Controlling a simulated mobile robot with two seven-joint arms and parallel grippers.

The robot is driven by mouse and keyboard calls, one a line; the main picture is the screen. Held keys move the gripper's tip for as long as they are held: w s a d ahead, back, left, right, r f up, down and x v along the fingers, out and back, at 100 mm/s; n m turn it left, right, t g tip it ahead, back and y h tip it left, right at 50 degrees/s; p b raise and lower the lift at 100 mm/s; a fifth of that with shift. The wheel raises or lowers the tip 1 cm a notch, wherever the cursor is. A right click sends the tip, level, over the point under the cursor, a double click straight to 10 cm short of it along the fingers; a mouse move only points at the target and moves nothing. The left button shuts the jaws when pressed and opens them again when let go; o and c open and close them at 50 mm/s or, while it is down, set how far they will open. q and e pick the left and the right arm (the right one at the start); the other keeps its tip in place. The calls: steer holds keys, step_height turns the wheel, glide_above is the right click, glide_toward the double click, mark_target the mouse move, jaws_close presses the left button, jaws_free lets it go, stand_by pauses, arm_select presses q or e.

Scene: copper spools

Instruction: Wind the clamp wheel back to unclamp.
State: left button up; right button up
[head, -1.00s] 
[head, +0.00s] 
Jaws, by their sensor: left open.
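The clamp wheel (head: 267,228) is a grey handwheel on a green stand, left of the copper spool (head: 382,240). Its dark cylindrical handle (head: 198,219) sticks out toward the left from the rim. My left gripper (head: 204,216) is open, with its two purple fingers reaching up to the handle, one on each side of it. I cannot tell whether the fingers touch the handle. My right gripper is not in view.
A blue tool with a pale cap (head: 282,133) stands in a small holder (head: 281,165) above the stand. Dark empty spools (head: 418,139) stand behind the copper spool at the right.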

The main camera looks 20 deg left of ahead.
....
Return every line exactly.

Controlling a simulated mobile robot with two seven-joint arms and parallel grippers.

The robot is driven by mouse and keyboard calls, one a line; the main picture is the screen. Held keys move the gripper's tip for as long as they are held: w s a d ahead, back, left, right, r f up, down and x v along the fingers, out and back, at 100 mm/s; n m turn it left, right, t g tip it ahead, back and y h tip it left, right at 50 degrees/s; p b raise and lower the lift at 100 mm/s; a fifth of that with shift. The wheel raises or lowers the tip 1 cm a notch, wherever the cursor is. A right click sends the tip, level, over the point under the cursor, a double click straight to 10 cm short of it along the fingers; a mouse move only points at the target and moves nothing. The left button shuts the jaws when pressed and opens them again when let go; o and c open and close them at 50 mm/s or, while it is down, set how far they will open. q and e pick the left and the right arm (the right one at the start); the other keeps its tip in place. The calls: steer holds keys, step_height turns the wheel, glide_above is the right click, glide_toward the double click, mark_target the mouse move, jaws_close presses the left button, jaws_free lets it go, stand_by pauses, arm_select presses q or e.

Scene: copper spools

Instruction: Wind the clamp wheel back to unclamp.
State: left button up; right button up
[head, -1.00s] 
[head, +0.00s] 
Jaws, by their sensor: left open.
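The clamp wheel (head: 267,228) is a grey handwheel on a green stand, left of the copper spool (head: 382,240). Its dark cylindrical handle (head: 198,219) sticks out toward the left from the rim. My left gripper (head: 204,216) is open, with its two purple fingers reaching up to the handle, one on each side of it. I cannot tell whether the fingers touch the handle. My right gripper is not in view.
A blue tool with a pale cap (head: 282,133) stands in a small holder (head: 281,165) above the stand. Dark empty spools (head: 418,139) stand behind the copper spool at the right.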

The main camera looks 20 deg left of ahead.

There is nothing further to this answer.